The data requirements of e-business applications have been increased over the years. These applications present an environment for acquiring, processing and sharing data among interested parties. In order to manage data in such data-intensive enterprise business application domain, Service Oriented Architecture (SOA) principles have gained great importance. A Service Oriented Architecture is simply a collection of services that are put together to achieve a common goal and that communicate with each other for either data passing or coordinating some activity. There is an emerging need for Web-based Enterprise Information Systems (EIS) that manage all the information that may be associated with wide-scale SOA-based e-business applications.

Over the years, independent enterprise e-business applications have developed their own customized implementations of Information Service Specifications. These EIS solutions are not interoperable with each other, target vastly different systems and address diverse sets of requirements (Zanikolas & Sakellariou, 2005). They require greater interoperability to enable communication between different systems, so that they can share and utilize each other's resources. Furthermore, they do not provide uniform interfaces for publishing and discovery of information. In turn, this creates a limitation on the client-end (e.g. fat client-end applications), as the users have to interact with more than one EIS implementation.

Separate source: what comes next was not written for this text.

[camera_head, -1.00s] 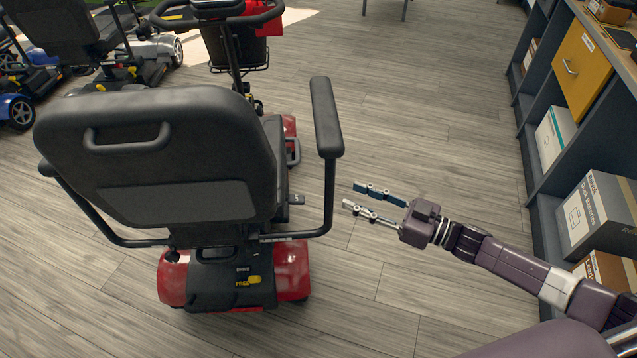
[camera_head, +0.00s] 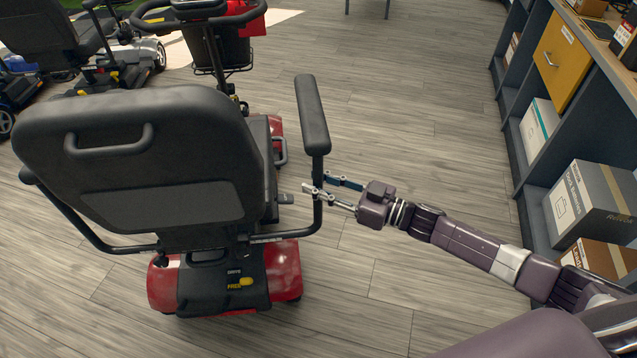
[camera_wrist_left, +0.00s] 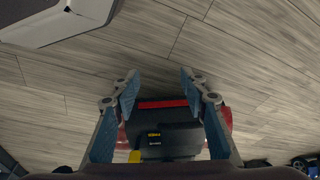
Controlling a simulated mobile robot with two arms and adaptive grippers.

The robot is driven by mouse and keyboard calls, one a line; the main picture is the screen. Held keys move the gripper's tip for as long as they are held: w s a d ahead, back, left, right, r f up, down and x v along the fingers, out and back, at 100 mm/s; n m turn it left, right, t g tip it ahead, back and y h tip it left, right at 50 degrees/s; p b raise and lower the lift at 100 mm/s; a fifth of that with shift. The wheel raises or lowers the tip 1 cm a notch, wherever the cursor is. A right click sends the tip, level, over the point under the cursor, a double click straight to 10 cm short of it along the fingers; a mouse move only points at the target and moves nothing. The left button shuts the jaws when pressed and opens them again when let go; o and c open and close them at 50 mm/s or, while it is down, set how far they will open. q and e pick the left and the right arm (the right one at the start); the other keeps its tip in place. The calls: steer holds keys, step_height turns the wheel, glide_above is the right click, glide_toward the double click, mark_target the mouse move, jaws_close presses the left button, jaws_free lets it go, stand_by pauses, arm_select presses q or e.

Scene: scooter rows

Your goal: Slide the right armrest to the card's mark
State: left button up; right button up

For example, large-scale e-business applications require management of large amounts of relatively slowly varying metadata. Another example, dynamic Web service collections, gathered together at any one time to perform an e-business operation, require greater support for dynamic metadata. Previous solutions do not address management requirements of both large-scale, static and small-scale, highly-dynamic metadata associated to Web Services (Zanikolas & Sakellariou, 2005). None of the existing solution enables communication between different e-business applications, so that they can share, utilize each other’s resources, have unified access interface and address diverse sets of application requirements (OGF GIN-CG). We therefore see this as an important area of investigation especially for enterprise e-business applications domain.

This chapter introduces a Hybrid Service as a EIS that addresses metadata management requirements of both large-scale, static and small-scale, highly-dynamic metadata domains. The main novelty of this chapter is to describe the semantics, architecture, and implementation of a EIS integrating different Information Services by using unification and federation concepts. The implications of this study are two-fold. First is to describe a generic Information Service architecture, which supports one-to-many information service implementations as local data sources and integrates different kinds of Web Service metadata at a higher conceptual level, while ignoring the implementation details of the local data-systems. Second is to describe the customized implementations two widely-used Web Service Specifications: the WS-I compatible Web Service Context (WS-Context) (Bunting, et al., 2003) and Universal Description, Discovery and Integration (UDDI) (Bellwood, Clement, & von Riegen, 2003) Specifications.

The organization of this chapter is as follows. Section 2 reviews the relevant work. Section 3 gives an overview of the system. Section 4 presents the semantics of the Hybrid Service. Sections 5-6 present the architectural design details and the prototype implementation of the system. Finally, Section 7 contains a summary of the chapter.